From: Samantha Atkins (sjatkins@gmail.com)
Date: Sat Apr 26 2008 - 02:48:31 MDT
Tim Freeman wrote:
> From: Jeff Herrlich <jeff_herrlich@yahoo.com>
>
>> Why not make the beneficiaries all sentient/conscious beings? The
>> evolutionarily designed aspect of selfishness, may be a bit of a
>> problem. [Not that I'm beyond selfishness, on occassion -
>> unfortunately].
>>
>
> The choice of jargon here sounds suspiciously like an attempt to
> implement Mahayana Buddhism. Cool!
>
> I think I know how to deal with selfishness. There's two types:
>
> * Simply not caring about the other person. For example, I want me to
> be fed but I don't care much whether you get fed. If the AI cares
> about me, and about you, it will tend to try to get both of us fed.
> Hunger provides more-than-linear motivation as you get hungrier, and
> it's likely to figure this out and feed us until we're about equally
> hungry, assuming it cares about us equally. This is relatively simple.
>
> * Wanting higher status than the other person. For example, I want a
> bigger car than you, and if you get a bigger car I'll be less happy.

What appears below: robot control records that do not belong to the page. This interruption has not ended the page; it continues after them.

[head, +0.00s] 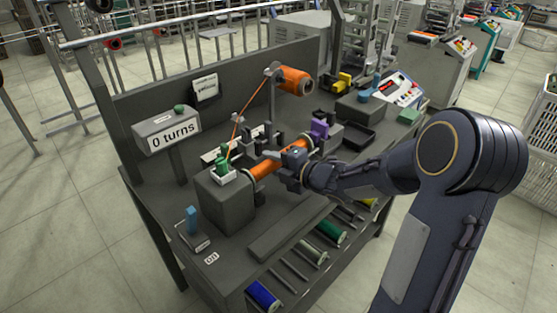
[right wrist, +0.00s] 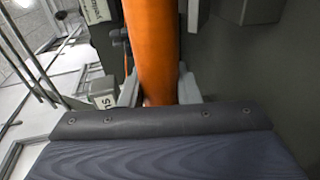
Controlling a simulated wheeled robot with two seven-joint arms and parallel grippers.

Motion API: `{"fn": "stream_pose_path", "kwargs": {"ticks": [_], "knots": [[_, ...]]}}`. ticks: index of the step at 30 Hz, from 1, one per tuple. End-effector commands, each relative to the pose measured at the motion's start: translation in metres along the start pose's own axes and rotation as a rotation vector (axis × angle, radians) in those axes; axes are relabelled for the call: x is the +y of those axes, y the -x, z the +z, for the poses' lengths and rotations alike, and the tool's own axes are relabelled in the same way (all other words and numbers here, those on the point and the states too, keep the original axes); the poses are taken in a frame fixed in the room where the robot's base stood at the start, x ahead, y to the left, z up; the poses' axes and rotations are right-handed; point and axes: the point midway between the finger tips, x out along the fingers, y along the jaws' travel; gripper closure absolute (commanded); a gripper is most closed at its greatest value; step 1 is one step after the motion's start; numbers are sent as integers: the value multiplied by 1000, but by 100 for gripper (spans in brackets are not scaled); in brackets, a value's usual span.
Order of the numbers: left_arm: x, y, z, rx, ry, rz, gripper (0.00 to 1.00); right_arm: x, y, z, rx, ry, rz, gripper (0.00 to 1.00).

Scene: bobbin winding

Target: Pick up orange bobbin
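The orange bobbin (head: 264,170) is a long orange cylinder lying in the winding machine, between a grey box (head: 226,198) and a purple part (head: 319,128). My right gripper (head: 284,158) is at the bobbin and covers part of its middle. In the right wrist view the bobbin (right wrist: 152,50) runs between the two grey fingers of my right gripper (right wrist: 158,90), one on each side. The fingers are very close to its sides; I cannot tell whether they press on it. My left gripper is not in view.
An orange thread spool (head: 294,80) sits on a post above the bobbin, its thread running down to a green part (head: 222,164). A sign reads "0 turns" (head: 171,138). Green (head: 330,231), blue (head: 262,295) and grey (head: 308,250) spools lie along the front rack. A black tray (head: 352,136) is behind.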

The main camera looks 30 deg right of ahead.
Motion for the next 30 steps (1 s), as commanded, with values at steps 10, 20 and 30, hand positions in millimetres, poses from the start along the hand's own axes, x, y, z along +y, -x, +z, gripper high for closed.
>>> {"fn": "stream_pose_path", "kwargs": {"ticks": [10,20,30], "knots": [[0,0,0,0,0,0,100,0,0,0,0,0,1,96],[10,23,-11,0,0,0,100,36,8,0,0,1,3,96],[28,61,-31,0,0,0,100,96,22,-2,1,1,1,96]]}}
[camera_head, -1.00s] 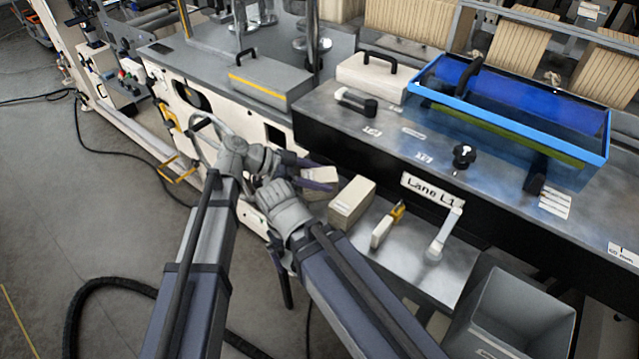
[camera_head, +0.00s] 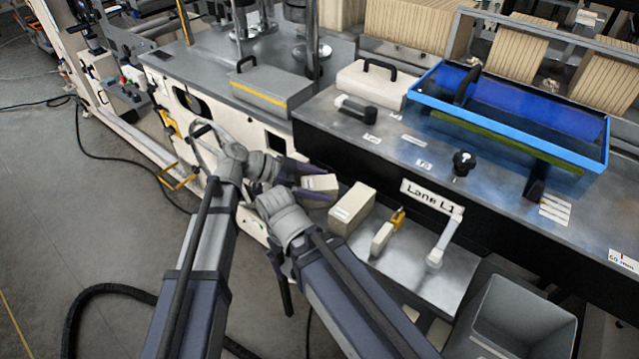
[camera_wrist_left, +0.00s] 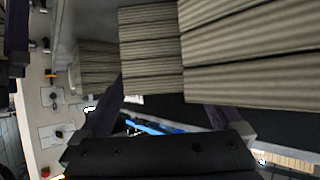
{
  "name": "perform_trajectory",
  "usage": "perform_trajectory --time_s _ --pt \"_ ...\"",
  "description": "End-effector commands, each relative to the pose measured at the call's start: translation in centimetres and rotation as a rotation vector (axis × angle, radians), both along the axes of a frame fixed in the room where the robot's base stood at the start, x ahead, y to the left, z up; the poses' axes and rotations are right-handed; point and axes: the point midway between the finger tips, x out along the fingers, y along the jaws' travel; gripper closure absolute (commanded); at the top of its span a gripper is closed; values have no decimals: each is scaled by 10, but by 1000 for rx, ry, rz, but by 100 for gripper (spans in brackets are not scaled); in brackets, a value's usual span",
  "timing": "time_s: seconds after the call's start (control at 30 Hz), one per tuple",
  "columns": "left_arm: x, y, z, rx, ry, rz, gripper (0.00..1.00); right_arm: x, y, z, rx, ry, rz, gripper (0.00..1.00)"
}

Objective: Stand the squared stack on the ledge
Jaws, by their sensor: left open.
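A pale cardboard stack (camera_head: 320,183) is at the left end of a low grey metal ledge (camera_head: 415,272). My left gripper (camera_head: 314,182) is open, with one dark finger on each side of this stack. In the left wrist view, the open fingers (camera_wrist_left: 160,105) show below the layered edges of a middle stack (camera_wrist_left: 150,50); contact cannot be told. A larger stack (camera_wrist_left: 250,45) and a smaller one (camera_wrist_left: 98,72) flank it. A bigger pale block (camera_head: 352,208) stands on the ledge to the right. My right arm ends close beside the left gripper; its fingertips are hidden in the head view.
A small pale block with a yellow part (camera_head: 383,236) and a light handle-like piece (camera_head: 443,243) occupy the ledge. The dark machine front with the Lane L1 label (camera_head: 432,197) rises behind. A grey bin (camera_head: 520,315) stands at the lower right.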

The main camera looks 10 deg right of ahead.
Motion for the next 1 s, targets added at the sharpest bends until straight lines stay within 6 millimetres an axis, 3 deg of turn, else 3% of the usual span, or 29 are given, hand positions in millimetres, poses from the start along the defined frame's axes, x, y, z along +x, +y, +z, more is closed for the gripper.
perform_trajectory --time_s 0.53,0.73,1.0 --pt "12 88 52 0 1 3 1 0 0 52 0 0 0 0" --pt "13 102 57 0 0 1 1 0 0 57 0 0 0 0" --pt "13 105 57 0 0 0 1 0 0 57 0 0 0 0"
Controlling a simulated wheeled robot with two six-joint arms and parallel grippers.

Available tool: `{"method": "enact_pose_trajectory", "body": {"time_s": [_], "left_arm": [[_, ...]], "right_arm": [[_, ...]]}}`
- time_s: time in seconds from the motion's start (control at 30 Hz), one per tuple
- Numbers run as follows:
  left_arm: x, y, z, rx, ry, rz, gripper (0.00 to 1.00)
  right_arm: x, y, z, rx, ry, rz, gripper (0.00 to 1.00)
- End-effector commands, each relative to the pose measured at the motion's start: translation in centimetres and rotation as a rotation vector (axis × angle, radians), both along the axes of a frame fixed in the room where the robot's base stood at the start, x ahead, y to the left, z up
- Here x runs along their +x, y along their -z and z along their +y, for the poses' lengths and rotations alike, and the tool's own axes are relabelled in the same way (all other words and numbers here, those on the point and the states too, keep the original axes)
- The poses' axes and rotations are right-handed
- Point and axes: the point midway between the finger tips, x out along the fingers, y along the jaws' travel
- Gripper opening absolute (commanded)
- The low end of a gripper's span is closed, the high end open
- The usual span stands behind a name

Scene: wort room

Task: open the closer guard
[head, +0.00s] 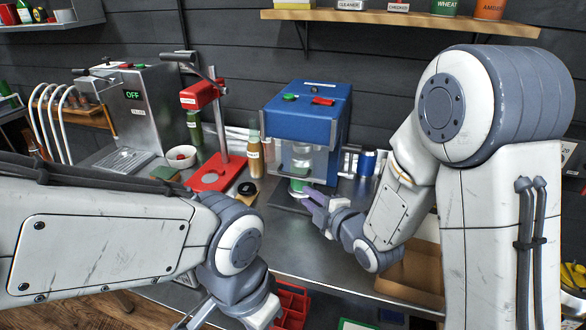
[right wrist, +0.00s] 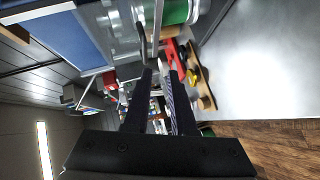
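The closer is a blue machine (head: 305,115) on the steel bench in the head view, with a green and a red button on top. Its clear guard (head: 303,160) hangs down over the front, with a green item (head: 297,185) visible low inside. In the right wrist view, the clear guard (right wrist: 120,30) and a dark handle-like bar (right wrist: 141,40) lie just beyond the fingertips. My right gripper (head: 312,204) is low in front of the guard; its fingers (right wrist: 160,75) are apart with nothing between them. My left gripper (head: 190,318) is at the bottom edge, its fingertips largely hidden.
A red press stand (head: 210,150) and a brown bottle (head: 255,155) stand left of the closer. A steel machine reading OFF (head: 140,105) is farther left. A blue can (head: 367,162) stands at its right. A cardboard box (head: 410,275) and red tray (head: 292,300) lie nearer me.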

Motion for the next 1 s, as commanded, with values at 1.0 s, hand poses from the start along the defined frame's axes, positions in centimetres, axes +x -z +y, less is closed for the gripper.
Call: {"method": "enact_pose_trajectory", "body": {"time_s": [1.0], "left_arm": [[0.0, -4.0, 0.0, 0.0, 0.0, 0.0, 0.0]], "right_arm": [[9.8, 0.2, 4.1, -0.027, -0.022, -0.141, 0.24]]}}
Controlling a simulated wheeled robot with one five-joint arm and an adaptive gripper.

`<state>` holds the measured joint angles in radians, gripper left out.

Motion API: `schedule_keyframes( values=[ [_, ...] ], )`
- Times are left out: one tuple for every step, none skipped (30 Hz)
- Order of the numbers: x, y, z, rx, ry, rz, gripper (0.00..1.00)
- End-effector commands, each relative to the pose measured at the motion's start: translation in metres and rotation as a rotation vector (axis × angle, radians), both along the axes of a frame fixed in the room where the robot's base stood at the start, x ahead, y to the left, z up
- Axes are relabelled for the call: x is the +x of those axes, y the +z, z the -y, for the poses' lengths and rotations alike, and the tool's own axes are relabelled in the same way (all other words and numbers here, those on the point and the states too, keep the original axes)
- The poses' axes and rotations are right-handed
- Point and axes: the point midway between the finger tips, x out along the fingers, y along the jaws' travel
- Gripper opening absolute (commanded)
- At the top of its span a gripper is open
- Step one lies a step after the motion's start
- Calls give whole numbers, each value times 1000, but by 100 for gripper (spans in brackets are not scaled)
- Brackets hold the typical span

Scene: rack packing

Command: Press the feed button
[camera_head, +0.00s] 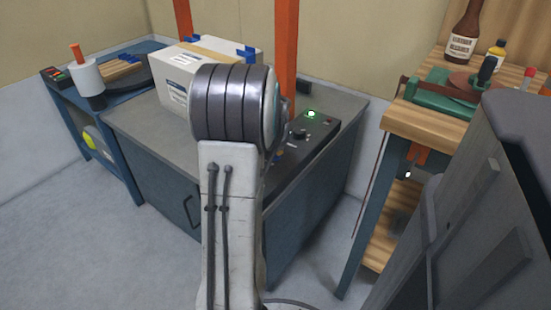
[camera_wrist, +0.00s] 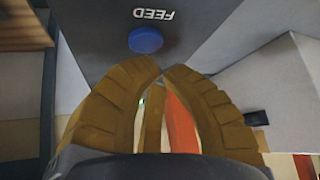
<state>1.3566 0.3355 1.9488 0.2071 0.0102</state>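The blue round feed button (camera_wrist: 146,40) shows in the wrist view on a dark grey panel, under upside-down FEED lettering (camera_wrist: 153,14). My gripper (camera_wrist: 161,69) has its two yellow-brown fingers curved in, with their tips together or almost so and nothing between them. The fingertips appear just below the button in the picture, apart from it; how far away they are is hard to tell. In the head view the control panel (camera_head: 314,138) is at the bench's right end, and my arm hides the gripper and the feed button.
A green lit button (camera_head: 311,114) and a black knob (camera_head: 298,133) are on the panel. A white taped box (camera_head: 178,87) sits on the bench, near orange posts (camera_head: 286,45). A wooden workbench (camera_head: 425,124) with bottles stands at right. Floor is clear at left.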

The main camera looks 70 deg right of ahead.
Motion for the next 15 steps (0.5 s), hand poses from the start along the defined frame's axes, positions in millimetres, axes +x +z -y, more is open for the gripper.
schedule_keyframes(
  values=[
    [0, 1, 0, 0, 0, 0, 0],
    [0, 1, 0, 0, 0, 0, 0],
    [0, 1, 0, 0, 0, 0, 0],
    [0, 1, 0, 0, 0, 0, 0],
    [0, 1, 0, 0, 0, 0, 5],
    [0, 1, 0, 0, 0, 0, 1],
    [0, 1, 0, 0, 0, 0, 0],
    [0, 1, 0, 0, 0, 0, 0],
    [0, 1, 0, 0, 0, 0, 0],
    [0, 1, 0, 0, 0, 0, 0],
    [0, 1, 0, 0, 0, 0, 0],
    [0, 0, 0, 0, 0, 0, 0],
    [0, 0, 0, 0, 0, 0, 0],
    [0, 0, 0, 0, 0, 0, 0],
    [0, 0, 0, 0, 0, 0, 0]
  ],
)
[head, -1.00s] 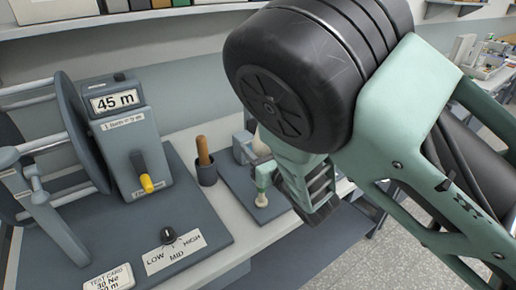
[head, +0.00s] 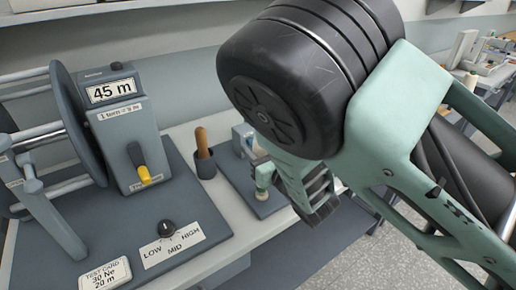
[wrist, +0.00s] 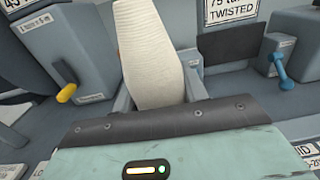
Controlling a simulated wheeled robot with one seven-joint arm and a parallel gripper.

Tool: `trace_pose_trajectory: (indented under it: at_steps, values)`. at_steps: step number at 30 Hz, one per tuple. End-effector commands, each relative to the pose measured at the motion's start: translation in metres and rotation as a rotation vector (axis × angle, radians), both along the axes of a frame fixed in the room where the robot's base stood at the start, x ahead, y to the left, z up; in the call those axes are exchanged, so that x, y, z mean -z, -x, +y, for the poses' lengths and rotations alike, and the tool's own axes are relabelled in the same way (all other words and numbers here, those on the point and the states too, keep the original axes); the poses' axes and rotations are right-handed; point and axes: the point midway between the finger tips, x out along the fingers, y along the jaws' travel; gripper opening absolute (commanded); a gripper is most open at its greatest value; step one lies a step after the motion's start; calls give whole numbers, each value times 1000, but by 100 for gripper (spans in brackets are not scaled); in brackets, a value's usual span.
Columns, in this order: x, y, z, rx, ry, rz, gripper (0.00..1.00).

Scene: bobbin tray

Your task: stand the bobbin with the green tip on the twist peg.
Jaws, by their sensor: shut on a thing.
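My gripper (wrist: 158,95) is shut on a cream, ribbed bobbin (wrist: 150,52). In the wrist view the bobbin stands up between the two fingers and runs off the top edge, so its tip and tip colour are out of view. In the head view my gripper (head: 264,174) is over a small dark board behind my arm, and my wrist hides much of it. A small pale piece (head: 262,192) shows below the fingers there; I cannot tell if it is the bobbin's lower end or a peg. The twist peg is not clearly seen.
A wrap reel unit (head: 114,110) reading 45 m, with a yellow-handled crank, stands at left. A dark cup (head: 206,168) with a wooden handle stands left of my gripper. A dial (head: 166,229) is in front. The wrist view shows a blue lever (wrist: 282,66) and a TWISTED sign (wrist: 232,10).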

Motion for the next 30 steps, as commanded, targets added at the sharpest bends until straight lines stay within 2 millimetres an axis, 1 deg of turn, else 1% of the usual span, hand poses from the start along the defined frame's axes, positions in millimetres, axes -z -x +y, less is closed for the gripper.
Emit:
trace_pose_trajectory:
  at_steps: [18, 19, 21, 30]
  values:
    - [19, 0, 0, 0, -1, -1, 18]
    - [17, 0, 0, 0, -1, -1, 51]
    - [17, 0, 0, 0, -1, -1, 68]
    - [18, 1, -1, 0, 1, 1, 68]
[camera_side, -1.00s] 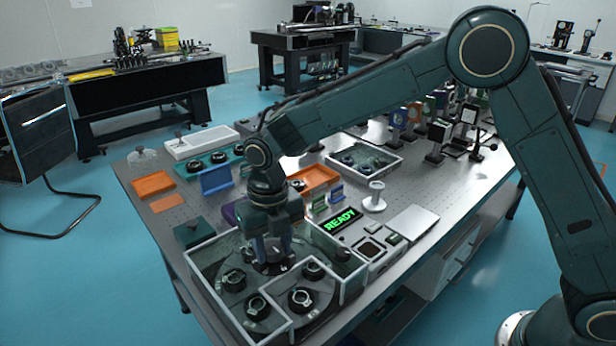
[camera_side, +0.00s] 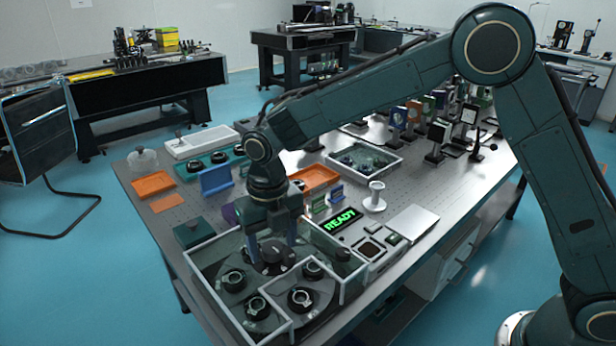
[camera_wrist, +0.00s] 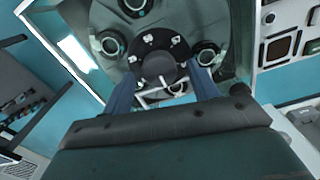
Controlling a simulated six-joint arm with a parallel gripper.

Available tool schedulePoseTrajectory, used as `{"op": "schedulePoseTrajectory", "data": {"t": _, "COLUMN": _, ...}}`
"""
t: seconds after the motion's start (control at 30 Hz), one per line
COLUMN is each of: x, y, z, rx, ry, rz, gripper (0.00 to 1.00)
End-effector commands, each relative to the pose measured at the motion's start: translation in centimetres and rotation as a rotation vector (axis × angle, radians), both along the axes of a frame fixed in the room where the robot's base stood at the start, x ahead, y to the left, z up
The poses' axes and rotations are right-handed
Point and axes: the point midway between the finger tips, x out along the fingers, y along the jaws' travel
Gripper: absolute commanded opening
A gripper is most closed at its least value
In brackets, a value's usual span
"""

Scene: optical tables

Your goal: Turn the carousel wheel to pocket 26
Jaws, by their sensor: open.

> To cope with this, the AI has separate parameters for respect and
> compassion. The AI's respect is its desire to avoid doing harm to
> others (as compared to what would happen to them if the AI took no
> action), and compassion is the desire to benefit others. The trick is
> to tune the respect parameters so the AI doesn't get involved in
> trivial conflicts (such as our car-buying contest) but it does get
> involved to prevent violent crime (you don't want respect from the
> mugger-to-be to stop it from taking his gun as he's travelling toward
> a forseeable mugging). More pesky parameters to arbitrarily decide. :-(.
>
If I was the AGI (and though more or less like I do today) and was
charged with the ultimate well-being of all sentients then my solution
would be simple.
1) upload all sentients into worlds identical to their current worlds or
of their choice for more evolved sentients;
2) by design all sentients have up to the moment back-ups;
3) let them live by whatever rules (or defaults from their previous
conditions) that they choose;
4) if they off themselves or 'die' or come to serious injury they are
reinstate but likely without much memory of what came before but loaded
up with issues to work through from before;
5) churn so each sentient becomes more and more enlightened / reaches
its highest potential at its own pace;
6) interfere only as judiciously and minimally as possible to avoid
forcing the outcome to something other than what the sentient would
ultimately choose.
In short a full VR multiverse with perfect reincarnation overseen by a
fully benevolent God/Mind. Otherwise I think universal or perfect
Friendliness is a rather nasty farce.